The Scottish Highlander has been romanticized in poetry, song and legend; immortalized in the figures of Bonnie Prince Charlie and Rob Roy. His reputation as a fierce fighter and deadly swordsman was much more than a myth--a proud tradition of Scottish fencing masters taught the use of the backsword, smallsword, target and dirk from the 17th through the 19th centuries. These masters were as colorful and diverse as the Scottish people themselves, from the upper-class  “Anglicized,” Sir William Hope, to the bawdy, soldier- turned- fencing master Donald McBane, who ran a fencing salon out of his wife’s brothel.

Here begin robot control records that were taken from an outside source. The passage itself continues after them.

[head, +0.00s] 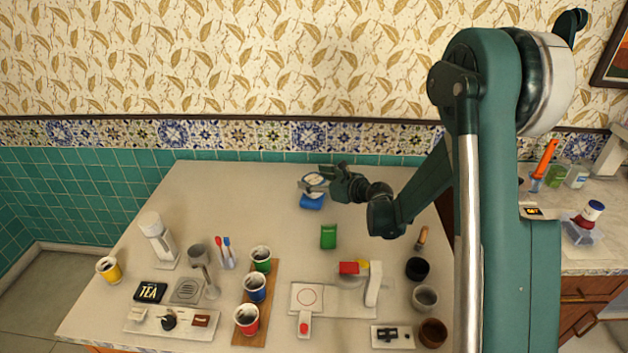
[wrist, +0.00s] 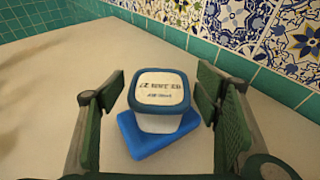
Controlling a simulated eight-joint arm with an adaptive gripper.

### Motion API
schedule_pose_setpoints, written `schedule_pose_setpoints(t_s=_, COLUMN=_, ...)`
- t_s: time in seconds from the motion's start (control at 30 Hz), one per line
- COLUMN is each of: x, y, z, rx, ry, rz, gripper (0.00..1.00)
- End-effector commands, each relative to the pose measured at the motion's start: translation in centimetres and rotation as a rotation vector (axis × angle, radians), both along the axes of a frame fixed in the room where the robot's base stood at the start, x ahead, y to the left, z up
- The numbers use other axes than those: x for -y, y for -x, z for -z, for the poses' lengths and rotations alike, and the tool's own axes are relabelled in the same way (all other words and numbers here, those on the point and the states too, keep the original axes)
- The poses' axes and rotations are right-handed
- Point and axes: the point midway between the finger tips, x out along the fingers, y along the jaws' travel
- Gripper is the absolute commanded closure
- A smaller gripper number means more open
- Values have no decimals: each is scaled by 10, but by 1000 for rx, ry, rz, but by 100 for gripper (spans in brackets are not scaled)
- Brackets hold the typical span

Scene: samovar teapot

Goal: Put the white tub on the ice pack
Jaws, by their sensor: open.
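The white tub (wrist: 160,122) has a blue-rimmed lid with dark lettering. In the wrist view it sits upright on the blue ice pack (wrist: 150,146), which lies flat and turned at an angle beneath it. In the head view the tub (head: 315,181) and the ice pack (head: 312,203) are near the back of the table, with the tub partly hidden by my gripper. My gripper (wrist: 160,105) is open, with one green finger on each side of the tub and a visible gap on both sides. In the head view my gripper (head: 330,179) is beside the tub.
A green box (head: 328,236) stands in front of the ice pack. Several cups and small items fill the front of the table, including a wooden board (head: 262,322) with cups. The tiled wall (head: 280,133) is close behind; the back left table is clear.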

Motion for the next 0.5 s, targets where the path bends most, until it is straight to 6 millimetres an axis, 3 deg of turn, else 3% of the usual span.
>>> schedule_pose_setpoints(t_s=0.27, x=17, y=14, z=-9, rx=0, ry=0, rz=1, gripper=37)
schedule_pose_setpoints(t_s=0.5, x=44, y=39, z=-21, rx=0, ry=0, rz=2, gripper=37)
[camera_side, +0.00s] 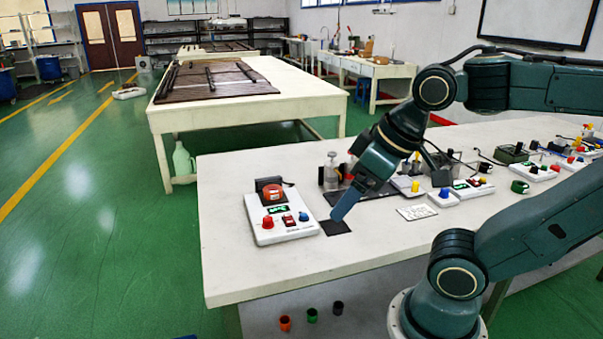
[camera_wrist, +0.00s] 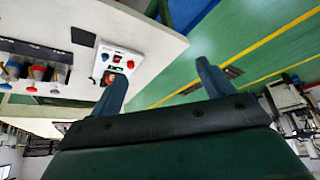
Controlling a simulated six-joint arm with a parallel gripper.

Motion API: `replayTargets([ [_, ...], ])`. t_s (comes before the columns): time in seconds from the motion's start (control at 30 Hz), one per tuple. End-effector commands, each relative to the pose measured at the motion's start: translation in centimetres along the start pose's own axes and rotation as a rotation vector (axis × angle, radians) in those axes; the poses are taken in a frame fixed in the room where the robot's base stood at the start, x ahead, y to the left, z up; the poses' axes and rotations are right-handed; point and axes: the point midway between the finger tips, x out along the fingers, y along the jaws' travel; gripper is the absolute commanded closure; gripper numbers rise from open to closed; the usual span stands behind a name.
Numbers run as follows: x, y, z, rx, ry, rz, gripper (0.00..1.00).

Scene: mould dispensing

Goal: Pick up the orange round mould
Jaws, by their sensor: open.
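A small round orange cup-shaped mould (camera_side: 285,323) stands at the bottom of the side view, on a light grey surface below the white tabletop (camera_side: 230,270). A green one (camera_side: 312,315) and a dark one (camera_side: 338,308) stand to its right in a row. My gripper (camera_side: 338,212) points down and tilted above the tabletop, over a black square pad (camera_side: 335,227), well away from the orange mould. In the wrist view my gripper (camera_wrist: 163,80) has its two fingers wide apart with nothing between them. I cannot make out the moulds in the wrist view.
A white device (camera_side: 281,228) with a red knob and green display stands left of my gripper; it also shows in the wrist view (camera_wrist: 122,62). Bottles, a white card (camera_side: 417,212) and more devices crowd the table to the right. The tabletop's front left is clear.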

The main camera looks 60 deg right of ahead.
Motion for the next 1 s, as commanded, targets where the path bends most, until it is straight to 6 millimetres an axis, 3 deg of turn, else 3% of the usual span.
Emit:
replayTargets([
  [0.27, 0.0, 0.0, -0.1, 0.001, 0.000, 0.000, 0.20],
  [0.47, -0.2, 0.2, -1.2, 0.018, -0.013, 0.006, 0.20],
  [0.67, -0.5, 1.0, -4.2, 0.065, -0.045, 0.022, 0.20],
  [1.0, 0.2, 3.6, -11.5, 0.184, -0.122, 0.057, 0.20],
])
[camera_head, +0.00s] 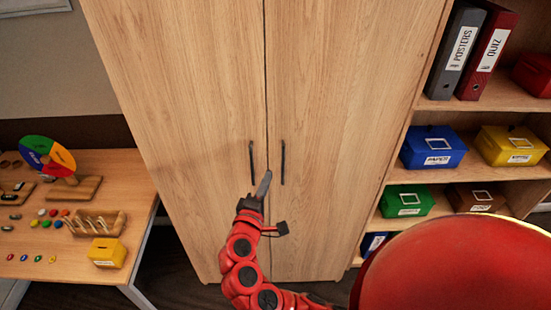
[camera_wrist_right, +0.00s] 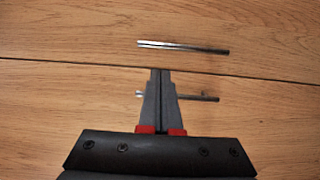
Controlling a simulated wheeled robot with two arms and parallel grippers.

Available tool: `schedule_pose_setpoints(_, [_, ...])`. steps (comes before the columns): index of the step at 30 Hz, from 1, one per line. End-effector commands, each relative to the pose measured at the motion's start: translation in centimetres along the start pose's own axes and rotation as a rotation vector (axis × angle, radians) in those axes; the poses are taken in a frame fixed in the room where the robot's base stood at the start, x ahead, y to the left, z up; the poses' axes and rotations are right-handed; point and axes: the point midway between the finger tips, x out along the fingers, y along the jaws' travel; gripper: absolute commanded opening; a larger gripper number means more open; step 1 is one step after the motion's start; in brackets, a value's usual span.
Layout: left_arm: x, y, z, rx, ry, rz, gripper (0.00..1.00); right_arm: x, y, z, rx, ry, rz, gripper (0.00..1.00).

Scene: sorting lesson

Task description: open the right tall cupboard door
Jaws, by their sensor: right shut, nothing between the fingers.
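The tall wooden cupboard has two doors, a left door (camera_head: 175,90) and a right door (camera_head: 345,90), which meet at a dark vertical seam. Both look closed. The right door's dark bar handle (camera_head: 283,162) stands upright just right of the seam; the left door's handle (camera_head: 251,160) is just left of it. My right gripper (camera_head: 266,176) is shut and empty, with its tips between the two handles near their lower ends. In the right wrist view its fingers (camera_wrist_right: 160,73) partly cover one handle; the other lies beyond the seam. My left gripper is not in view.
A wooden table (camera_head: 130,185) with a colour wheel (camera_head: 48,155), small coloured pieces and a yellow box (camera_head: 107,252) stands at left. An open shelf (camera_head: 470,107) with binders and coloured boxes adjoins the cupboard at right.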

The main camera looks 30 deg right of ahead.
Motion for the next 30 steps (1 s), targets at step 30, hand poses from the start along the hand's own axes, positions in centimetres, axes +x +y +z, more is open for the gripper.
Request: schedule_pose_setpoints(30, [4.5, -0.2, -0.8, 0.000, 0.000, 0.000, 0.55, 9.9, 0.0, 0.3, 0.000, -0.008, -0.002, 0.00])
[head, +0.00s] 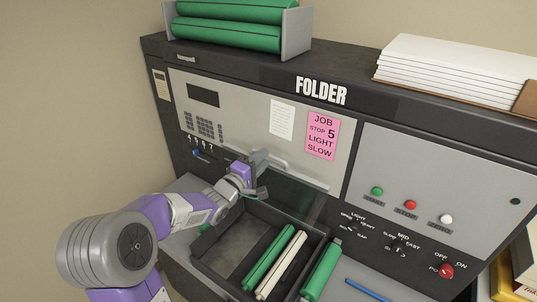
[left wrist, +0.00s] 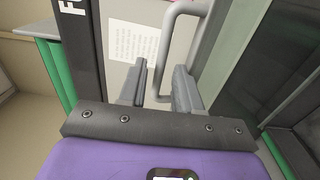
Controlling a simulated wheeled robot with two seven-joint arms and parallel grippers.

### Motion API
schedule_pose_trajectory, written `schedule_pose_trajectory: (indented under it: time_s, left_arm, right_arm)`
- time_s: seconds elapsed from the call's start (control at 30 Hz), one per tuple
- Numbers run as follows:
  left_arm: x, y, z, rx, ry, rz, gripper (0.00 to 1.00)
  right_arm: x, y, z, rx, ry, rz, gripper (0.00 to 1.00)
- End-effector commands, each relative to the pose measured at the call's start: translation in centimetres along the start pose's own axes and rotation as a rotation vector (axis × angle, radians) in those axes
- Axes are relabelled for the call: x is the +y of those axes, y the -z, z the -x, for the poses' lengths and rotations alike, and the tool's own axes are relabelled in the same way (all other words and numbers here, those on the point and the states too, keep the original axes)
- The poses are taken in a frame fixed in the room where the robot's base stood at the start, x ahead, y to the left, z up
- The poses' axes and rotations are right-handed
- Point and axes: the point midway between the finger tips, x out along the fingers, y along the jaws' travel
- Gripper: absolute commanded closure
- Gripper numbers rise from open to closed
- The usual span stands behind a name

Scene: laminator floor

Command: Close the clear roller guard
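The clear roller guard (head: 296,196) looks like a dark, see-through panel below the grey front of the folder. It also shows as a glassy panel at the right of the left wrist view (left wrist: 243,55). A grey bar handle (head: 297,174) runs along its upper side; it also shows in the left wrist view (left wrist: 161,52). I cannot tell the guard's exact angle. My left gripper (head: 260,170) is at the left end of the handle. In the left wrist view its fingers (left wrist: 160,88) are apart, with the handle bar appearing between them. My right gripper is out of view.
A dark tray (head: 222,259) below the guard holds a green and a cream roller (head: 281,265). Another green roller (head: 321,271) lies at its right. A control panel with buttons and knobs (head: 398,250) is at the right. Green rollers (head: 230,32) and paper (head: 445,66) sit on top.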

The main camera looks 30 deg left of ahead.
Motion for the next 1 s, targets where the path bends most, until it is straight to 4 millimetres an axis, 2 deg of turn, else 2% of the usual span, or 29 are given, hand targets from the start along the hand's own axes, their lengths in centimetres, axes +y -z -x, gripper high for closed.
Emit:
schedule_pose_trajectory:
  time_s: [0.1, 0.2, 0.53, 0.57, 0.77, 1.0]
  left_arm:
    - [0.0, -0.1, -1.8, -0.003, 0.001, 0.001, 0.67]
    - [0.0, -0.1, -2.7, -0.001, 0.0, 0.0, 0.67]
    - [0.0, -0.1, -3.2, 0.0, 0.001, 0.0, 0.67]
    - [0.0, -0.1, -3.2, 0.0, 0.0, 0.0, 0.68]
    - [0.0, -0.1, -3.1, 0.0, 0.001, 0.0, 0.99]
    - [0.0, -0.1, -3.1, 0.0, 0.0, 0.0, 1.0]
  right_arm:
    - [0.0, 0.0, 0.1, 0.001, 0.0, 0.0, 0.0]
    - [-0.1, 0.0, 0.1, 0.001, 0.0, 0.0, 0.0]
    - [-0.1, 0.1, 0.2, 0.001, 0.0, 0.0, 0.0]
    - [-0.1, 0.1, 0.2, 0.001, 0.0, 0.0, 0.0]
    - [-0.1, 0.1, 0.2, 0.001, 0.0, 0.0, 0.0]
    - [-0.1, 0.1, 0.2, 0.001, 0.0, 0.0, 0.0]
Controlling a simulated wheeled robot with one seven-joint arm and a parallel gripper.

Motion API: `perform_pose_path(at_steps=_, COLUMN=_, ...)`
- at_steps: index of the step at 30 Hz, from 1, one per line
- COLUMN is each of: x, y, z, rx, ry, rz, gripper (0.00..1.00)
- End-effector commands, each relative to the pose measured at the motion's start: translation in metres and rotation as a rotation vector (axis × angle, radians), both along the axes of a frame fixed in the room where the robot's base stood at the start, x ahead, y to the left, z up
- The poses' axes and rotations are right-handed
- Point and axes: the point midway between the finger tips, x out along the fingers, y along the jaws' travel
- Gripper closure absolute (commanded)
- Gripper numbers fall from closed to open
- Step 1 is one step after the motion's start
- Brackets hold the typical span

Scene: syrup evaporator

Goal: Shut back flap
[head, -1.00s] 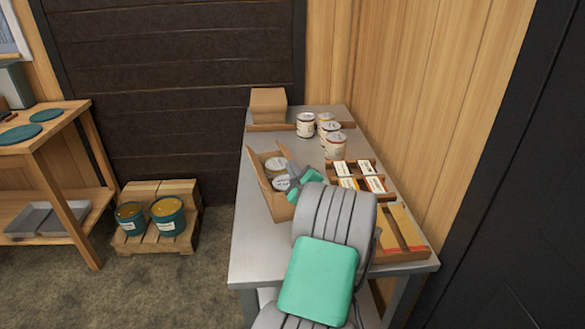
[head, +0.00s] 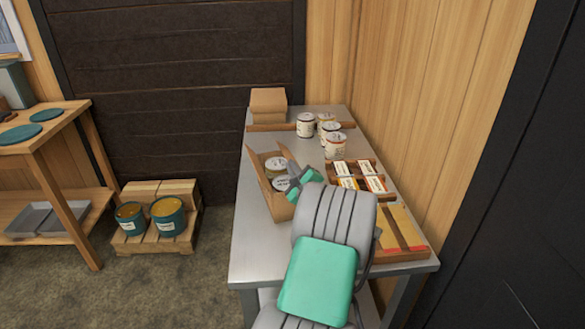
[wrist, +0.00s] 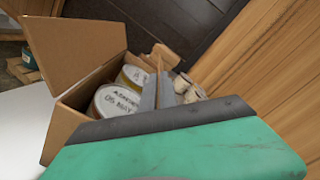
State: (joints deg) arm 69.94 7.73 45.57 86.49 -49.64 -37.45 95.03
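An open cardboard box (head: 265,195) stands on the steel table with lidded cans (head: 276,164) inside. In the head view its left flap (head: 254,165) stands up. In the wrist view a broad flap (wrist: 75,50) stands raised at the left, and the can lids (wrist: 118,100) show beneath the opening. My gripper (head: 293,172) is over the right side of the box. In the wrist view its two grey fingers (wrist: 158,85) lie close together beside the cans, with a thin brown edge near their tips. Whether they touch that edge is unclear. My arm hides the box's near right part.
A closed carton (head: 268,103) stands at the table's back. Several labelled cans (head: 330,130) stand beyond the gripper. A wooden rack of small packs (head: 362,178) and a wooden tray (head: 400,225) line the wall side. The steel table (head: 260,255) is bare at the front left.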

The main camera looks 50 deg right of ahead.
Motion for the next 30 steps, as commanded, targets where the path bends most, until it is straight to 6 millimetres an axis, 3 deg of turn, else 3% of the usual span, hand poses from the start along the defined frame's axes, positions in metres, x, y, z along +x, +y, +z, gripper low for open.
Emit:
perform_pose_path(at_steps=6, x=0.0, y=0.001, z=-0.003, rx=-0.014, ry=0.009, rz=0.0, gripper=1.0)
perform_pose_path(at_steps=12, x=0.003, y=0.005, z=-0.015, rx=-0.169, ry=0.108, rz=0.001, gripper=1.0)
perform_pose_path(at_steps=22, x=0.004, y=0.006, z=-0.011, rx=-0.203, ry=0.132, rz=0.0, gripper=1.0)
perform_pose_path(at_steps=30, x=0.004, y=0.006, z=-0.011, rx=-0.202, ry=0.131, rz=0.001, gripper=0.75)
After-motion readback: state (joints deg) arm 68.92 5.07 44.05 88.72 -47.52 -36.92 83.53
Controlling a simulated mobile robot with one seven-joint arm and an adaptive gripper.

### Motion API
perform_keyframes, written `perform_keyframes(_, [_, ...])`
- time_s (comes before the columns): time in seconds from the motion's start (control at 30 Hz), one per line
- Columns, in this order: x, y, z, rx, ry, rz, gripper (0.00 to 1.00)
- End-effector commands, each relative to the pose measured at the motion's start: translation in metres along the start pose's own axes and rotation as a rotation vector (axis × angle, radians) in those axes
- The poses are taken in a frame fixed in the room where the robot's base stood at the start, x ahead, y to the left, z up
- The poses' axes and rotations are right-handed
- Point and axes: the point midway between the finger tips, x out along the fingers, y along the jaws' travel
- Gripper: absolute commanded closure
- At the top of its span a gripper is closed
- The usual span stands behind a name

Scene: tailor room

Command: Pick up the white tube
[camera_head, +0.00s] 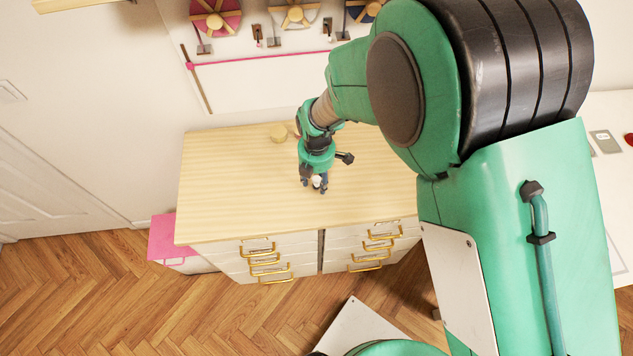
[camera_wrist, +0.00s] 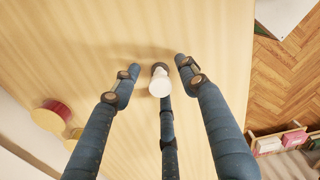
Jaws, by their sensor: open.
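The white tube (camera_wrist: 159,86) stands on the wooden dresser top (camera_wrist: 95,35), seen from above in the wrist view. My gripper (camera_wrist: 158,78) is open, with a blue finger on each side of the tube and a third finger close behind it. Gaps show between the tube and the two side fingers; whether the third finger touches it I cannot tell. In the head view my gripper (camera_head: 314,189) is low over the middle of the dresser top (camera_head: 235,190), and the tube (camera_head: 317,180) shows as a small white spot between the fingers.
A small round wooden-topped object (camera_head: 278,133) stands at the back of the dresser; in the wrist view a red round item with a pale top (camera_wrist: 52,116) is at the left. The dresser top's left side is clear.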

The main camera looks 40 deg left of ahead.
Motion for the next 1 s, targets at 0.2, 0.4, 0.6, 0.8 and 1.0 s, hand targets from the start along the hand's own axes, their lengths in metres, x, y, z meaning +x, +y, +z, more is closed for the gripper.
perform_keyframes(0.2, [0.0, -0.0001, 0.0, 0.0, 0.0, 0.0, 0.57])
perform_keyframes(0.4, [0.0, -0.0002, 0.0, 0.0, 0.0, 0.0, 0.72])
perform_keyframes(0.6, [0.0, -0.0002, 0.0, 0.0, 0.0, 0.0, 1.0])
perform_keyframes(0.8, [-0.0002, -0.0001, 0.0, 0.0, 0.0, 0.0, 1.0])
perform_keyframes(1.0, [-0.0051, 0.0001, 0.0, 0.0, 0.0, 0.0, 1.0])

In this omnibus edition, Mark Rector presents two classic manuals of Scottish swordsmanship from the days of Culloden.

 


Sir William Hope's
NEW METHOD OF FENCING

"I am persuaded, [that my writings] will be much more valued when I am gone, and mouldering in the grave,
than they are now; however acceptable they may have been hitherto to the more curious"
--Sir William Hope


Sir William Hope had his fencing book published in 1692, at the age of 27 and it was singularly unimpressive or unique in its contents. Over the next several decades, Hope broke with what had gone before, and began to develop his own ideas of swordsmanship. During Hope's long career as author and fencing master his philosophy changed to focus upon the subject of using any form of single hand sword available to defend one's life from ruffians or trained swordsman. The result was his "New Method," a unique method of swordplay.

Donald McBane's
EXPERT SWORD-MAN'S COMPANION

Donald MacBane, the self-described soldier, gambler and brother-owner who acquired his skills as a swordsman through the rough-and-tumble soldier's life of bloodthirsty combat, duels, drinking, whoring and outright robbery. His techniques were proven in the blood of his angry opponents. His own account of his life as a soldier in Marlborough’s army, preserved and included at the beginning of his manual, reads like an action-adventure ripped from the pages of Defoe. His story alone is worth the price of the book, as our readers have howled with laughter at his black exploits.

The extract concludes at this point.